To the Santa Cruz Police Officer that went on that call: You’re a a-hole! You should resign immediately and get the hell out of The United States Of America. You don’t deserve the freedom those Veterans gave you!

Wednesday, November 11, 2009

Description Of A Veteran

Veterans are described many ways by many people. This is the description I prefer.

“A Veteran is someone who at one point in their life wrote a blank check made payable to the United States of America for the amount of up to and including their life”.

Sunday, November 8, 2009

Fugly Ugly Forks

Finally got tired of looking at those pitted ass forks on my bike. I wish the factory would stop putting clear coat on them, but it looks good in the showroom. Looks like crap after a few miles but that’s life. So here’s my secret for getting that junk off. The stuff was called Goose’s Magic Mix metal prep cleaner. Now it’s called Magic Mix. Google it or find it at most truck stops. Make sure it has the bunny wabbit on the bottle. By itself it won’t do a damn thing to clear coat, as most chemicals you can buy won’t. Clear coat is some tough stuff.

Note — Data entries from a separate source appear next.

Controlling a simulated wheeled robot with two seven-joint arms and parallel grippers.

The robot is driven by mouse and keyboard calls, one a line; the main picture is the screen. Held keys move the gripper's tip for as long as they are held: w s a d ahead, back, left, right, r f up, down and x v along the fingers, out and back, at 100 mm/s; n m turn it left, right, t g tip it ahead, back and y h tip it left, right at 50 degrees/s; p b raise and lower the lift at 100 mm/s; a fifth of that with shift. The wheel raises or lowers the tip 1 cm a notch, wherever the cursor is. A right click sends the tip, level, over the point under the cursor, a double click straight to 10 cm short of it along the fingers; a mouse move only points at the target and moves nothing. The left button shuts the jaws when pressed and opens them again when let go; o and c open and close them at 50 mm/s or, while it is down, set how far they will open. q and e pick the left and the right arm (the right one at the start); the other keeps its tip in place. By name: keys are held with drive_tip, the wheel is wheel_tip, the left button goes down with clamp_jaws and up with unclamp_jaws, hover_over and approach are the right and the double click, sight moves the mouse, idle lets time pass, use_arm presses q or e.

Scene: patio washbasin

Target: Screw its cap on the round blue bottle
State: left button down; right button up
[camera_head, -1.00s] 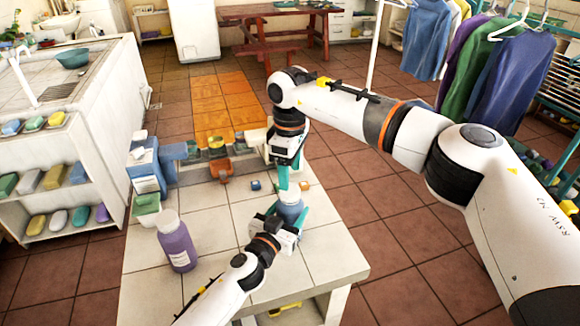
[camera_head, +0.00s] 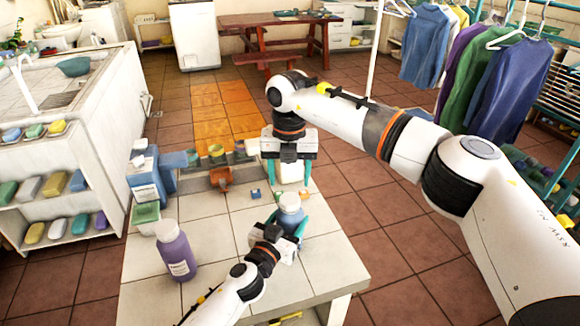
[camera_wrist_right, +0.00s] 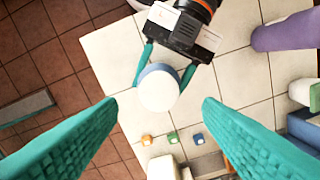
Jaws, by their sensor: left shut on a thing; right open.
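The round blue bottle (camera_head: 289,217) stands upright on the tiled table, with its white cap (camera_head: 290,199) on top. In the right wrist view the cap (camera_wrist_right: 158,91) is a white disc covering the middle of the blue bottle's top; I cannot tell how tightly it sits. My left gripper (camera_head: 287,223) is shut around the bottle's body, its teal fingers on both sides. My right gripper (camera_head: 289,183) is open and empty above and behind the bottle. In its wrist view its fingers (camera_wrist_right: 160,100) are spread wide, apart from the cap.
A purple bottle (camera_head: 176,251) stands at the table's left. A blue container (camera_head: 147,172) and a green-and-white box (camera_head: 146,214) are at the back left. Small cubes, including a blue one (camera_head: 255,194), lie behind the bottle. The table's right front is clear.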

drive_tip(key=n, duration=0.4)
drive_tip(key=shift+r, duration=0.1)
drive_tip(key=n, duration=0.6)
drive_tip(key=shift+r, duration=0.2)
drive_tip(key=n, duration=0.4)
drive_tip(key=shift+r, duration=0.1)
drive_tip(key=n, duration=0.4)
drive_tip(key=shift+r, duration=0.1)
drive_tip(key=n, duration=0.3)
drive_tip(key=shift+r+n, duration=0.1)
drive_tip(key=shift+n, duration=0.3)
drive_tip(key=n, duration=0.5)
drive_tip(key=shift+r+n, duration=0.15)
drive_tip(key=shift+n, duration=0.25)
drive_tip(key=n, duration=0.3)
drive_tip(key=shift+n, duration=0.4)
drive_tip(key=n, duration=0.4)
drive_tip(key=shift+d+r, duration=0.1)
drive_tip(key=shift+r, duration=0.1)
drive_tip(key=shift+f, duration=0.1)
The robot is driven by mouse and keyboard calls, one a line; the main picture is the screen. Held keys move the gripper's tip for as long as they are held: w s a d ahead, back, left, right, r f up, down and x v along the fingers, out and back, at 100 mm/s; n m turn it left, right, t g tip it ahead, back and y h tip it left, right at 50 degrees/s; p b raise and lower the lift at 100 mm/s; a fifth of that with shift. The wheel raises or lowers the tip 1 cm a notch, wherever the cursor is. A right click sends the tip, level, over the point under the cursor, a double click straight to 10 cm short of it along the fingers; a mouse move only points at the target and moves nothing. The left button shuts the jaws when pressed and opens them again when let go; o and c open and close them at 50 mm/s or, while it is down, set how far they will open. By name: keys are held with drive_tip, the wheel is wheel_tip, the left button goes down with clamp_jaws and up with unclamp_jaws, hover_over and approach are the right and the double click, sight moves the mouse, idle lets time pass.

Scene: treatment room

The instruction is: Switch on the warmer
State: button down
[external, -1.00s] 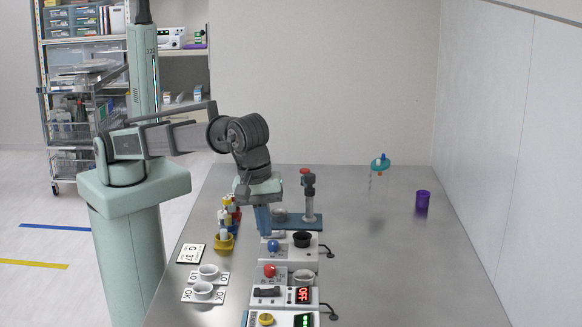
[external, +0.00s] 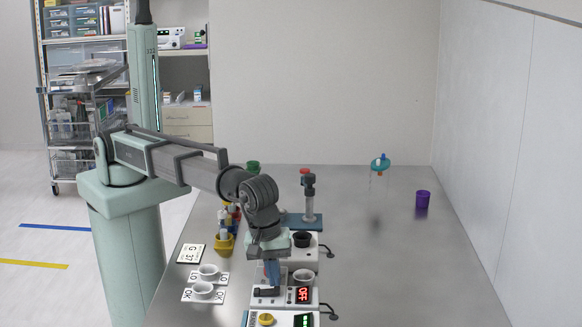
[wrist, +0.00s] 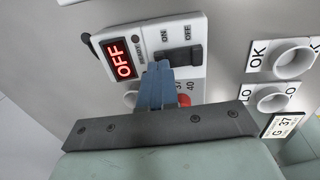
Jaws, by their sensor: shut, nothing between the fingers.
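The warmer (external: 272,302) is a white box unit with a red display (external: 303,294) reading OFF. The display also shows in the wrist view (wrist: 123,58). Its black switch (wrist: 182,57) sits beside the display, near printed ON and OFF labels. I cannot tell which label the switch is set to. My gripper (wrist: 157,76) is shut and empty. Its blue fingertips are close to the switch; contact cannot be told. In the external view my gripper (external: 272,284) is over the warmer, and the fingers cover part of it. A red knob (wrist: 184,100) shows partly behind the fingers, near numbers 37 and 40.
Another unit with a green display (external: 303,320) and a yellow knob (external: 266,319) stands in front. White cups (external: 204,290) on labelled cards and a "G 37" card (external: 191,253) lie left. A purple cup (external: 422,200) stands far right.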

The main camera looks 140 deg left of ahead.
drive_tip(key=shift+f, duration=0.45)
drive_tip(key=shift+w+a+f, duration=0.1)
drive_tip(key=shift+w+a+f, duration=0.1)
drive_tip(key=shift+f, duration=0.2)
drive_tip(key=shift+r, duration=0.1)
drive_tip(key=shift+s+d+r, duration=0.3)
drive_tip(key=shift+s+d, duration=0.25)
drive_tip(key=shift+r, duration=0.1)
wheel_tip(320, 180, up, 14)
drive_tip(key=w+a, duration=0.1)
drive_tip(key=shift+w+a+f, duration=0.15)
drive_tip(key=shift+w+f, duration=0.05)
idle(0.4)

So the trick? Green scotch brite pads. It has some sort of chemical reaction with a scotch brite pad. Put a few drops on the pad – you can smell the acid. I tried other brands of pads, doesn’t work. What kind of acid is it? Hell, I don’t know. But it gets rid of clear coat, that’s all I care about. You can wear rubber gloves if you want to, but hey if you can kill two birds with one stone and get rid of those pesky fingerprints that keep getting you in trouble and have purdy forks at the same time, why not.

I spent about five hours to do both forks. You still have to use a little elbow grease. The more screwed up the clear coat is, the easier it comes off. Then wipe it down with a wet rag and polish with your favorite metal polish.